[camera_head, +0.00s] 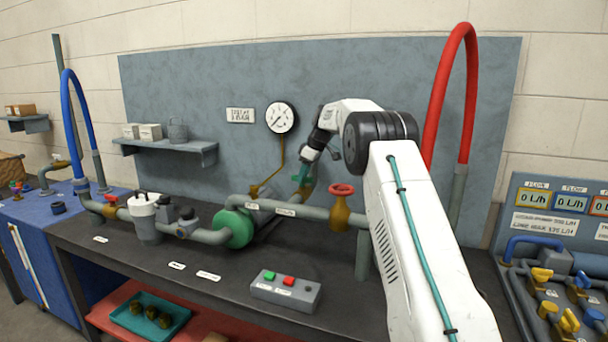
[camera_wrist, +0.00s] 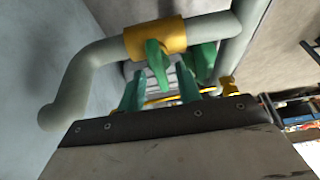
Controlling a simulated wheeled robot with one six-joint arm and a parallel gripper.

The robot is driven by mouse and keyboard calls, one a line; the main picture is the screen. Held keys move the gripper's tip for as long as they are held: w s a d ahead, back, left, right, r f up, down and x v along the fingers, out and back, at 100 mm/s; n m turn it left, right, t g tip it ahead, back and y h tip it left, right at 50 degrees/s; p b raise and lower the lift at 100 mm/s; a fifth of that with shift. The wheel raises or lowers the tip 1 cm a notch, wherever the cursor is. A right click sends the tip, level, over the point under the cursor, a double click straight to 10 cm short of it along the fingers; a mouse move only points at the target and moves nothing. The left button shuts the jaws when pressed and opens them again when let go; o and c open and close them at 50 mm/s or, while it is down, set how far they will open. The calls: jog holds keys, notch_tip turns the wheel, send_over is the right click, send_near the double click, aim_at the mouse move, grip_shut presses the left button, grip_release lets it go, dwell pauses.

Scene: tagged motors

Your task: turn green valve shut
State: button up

◆ ◆ ◆ ◆ ◆

What the task asks ->
Copy word for word every line from the one with "[camera_wrist, +0.00s]" through the one with "Controlling a simulated", including both. No pictures belong in the copy.

The result ->
[camera_wrist, +0.00s] 
Controlling a simulated wheeled robot with one six-joint arm and a parallel gripper.

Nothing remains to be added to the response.